You don't need 3 hands or an elf to solder SMD without a flux pen...it's very easy. Put a dab of solder on one of the pads, doesn't matter which. Put the solder down. Hold the part in one hand with tweezers, iron in the other, line it up, and tap the pad you soldered with the iron. The part will sink into the solder and attach to the pad. It won't be a clean or pretty joint, but that doesn't matter. Put down the tweezers, pick up the solder, do the other pins, and when you're done you can go back to the original pad to clean it up.
There are several major problems with this.
1. You have to decide which pad to pretin. If you're putting down more than one part, you will have to figure out which pad to tin on each part, so that you aren't tripping over your own feet. The alternative of tinning the pad immediately before placing the part would mean picking up the solder. Picking up the tweezers. Where did I put down my tweezers? Where is my solder?
2. Tacking that first pad takes time. If you think you could even tin that pad as fast as applying flux to both pads of a passive, multiply that by 5 parts and see for yourself
3. going back to the original pad to clean it up takes more time
If you add it up, dotting the pads with solder and using a CF tip to hold a big reservoir of solder makes many SMD jobs WAYYY easier. Faster. More efficient. More fun.

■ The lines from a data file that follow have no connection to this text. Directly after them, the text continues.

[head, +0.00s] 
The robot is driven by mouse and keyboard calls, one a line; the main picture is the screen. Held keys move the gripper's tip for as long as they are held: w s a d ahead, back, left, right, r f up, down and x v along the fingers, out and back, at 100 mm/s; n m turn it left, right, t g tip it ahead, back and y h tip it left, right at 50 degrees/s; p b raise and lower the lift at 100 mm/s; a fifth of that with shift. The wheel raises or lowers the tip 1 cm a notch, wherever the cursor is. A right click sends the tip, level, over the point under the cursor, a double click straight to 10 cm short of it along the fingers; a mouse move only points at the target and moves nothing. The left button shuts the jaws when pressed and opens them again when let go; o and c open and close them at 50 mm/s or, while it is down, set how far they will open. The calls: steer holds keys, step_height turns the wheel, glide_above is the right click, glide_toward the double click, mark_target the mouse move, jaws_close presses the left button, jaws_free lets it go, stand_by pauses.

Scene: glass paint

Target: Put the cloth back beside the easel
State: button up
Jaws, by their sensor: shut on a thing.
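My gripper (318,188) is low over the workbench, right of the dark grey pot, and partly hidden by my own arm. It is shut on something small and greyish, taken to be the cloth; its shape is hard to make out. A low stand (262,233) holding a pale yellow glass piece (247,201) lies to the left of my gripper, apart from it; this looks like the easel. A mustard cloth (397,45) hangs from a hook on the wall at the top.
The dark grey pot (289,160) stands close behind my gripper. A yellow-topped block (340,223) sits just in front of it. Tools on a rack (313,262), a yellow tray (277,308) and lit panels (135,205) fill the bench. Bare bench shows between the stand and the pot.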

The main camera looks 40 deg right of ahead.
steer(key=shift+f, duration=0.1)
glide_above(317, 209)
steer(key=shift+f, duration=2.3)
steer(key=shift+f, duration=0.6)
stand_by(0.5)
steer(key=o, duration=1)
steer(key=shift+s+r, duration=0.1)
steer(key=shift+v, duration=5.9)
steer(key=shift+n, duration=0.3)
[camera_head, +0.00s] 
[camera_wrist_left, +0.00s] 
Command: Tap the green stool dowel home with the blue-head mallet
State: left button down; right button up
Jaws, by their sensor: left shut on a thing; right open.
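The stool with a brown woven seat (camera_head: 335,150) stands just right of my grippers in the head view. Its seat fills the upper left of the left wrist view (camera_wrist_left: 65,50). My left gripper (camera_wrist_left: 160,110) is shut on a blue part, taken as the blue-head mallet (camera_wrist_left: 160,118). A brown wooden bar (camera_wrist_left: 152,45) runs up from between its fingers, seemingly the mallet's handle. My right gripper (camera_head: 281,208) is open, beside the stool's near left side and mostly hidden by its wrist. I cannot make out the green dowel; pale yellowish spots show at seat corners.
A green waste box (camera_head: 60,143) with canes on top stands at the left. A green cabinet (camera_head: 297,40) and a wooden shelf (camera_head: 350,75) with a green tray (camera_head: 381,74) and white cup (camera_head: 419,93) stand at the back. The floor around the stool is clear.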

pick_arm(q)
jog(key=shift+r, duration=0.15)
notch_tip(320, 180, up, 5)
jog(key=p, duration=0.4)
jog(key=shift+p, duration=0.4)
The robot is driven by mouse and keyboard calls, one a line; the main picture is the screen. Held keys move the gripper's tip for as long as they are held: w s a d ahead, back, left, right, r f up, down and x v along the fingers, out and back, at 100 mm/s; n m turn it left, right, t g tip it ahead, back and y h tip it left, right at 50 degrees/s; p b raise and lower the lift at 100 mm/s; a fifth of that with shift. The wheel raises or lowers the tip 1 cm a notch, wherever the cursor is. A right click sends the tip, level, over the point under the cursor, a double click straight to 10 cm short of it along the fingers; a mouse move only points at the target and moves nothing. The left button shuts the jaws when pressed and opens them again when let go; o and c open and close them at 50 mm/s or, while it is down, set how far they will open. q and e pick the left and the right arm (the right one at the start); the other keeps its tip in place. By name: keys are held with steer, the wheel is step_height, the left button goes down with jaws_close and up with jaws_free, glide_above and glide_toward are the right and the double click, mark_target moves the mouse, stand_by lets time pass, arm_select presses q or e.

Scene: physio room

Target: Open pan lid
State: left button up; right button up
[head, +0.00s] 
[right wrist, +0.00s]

Especially under magnification, there are some advantages you would not even dream of without the experience.
1. When you are holding solder wire to make the joint under mag, you have no precise way to move the board around. You will reach down to touch the board between joints, or if it's big enough maybe move it around with your palm. If you preflux, you're holding the part with tweezers. Just don't let go of the part after it's done soldering. You use the part you just tacked as a handle, and you move the next joint into the center of your FOV with the tweezers, very precisely, and you always know where the tweezers are related to the FOV.
2. The tip of your solderwire is a variable. It gets used up. Repositioning your fingers on the wire takes time. Finding the tip under high magnification takes time. Tweezers are a constant. They connect your hands and eyes and board together under magnification in this dissociated little world.
These things make a huge difference to the workflow. When you add it all up, there's no comparison. If you do any sort of volume assembly, ever, you will find that out for yourself. Once you have this experience, you will groan whenever you have to do thru hole. Thru hole sucks.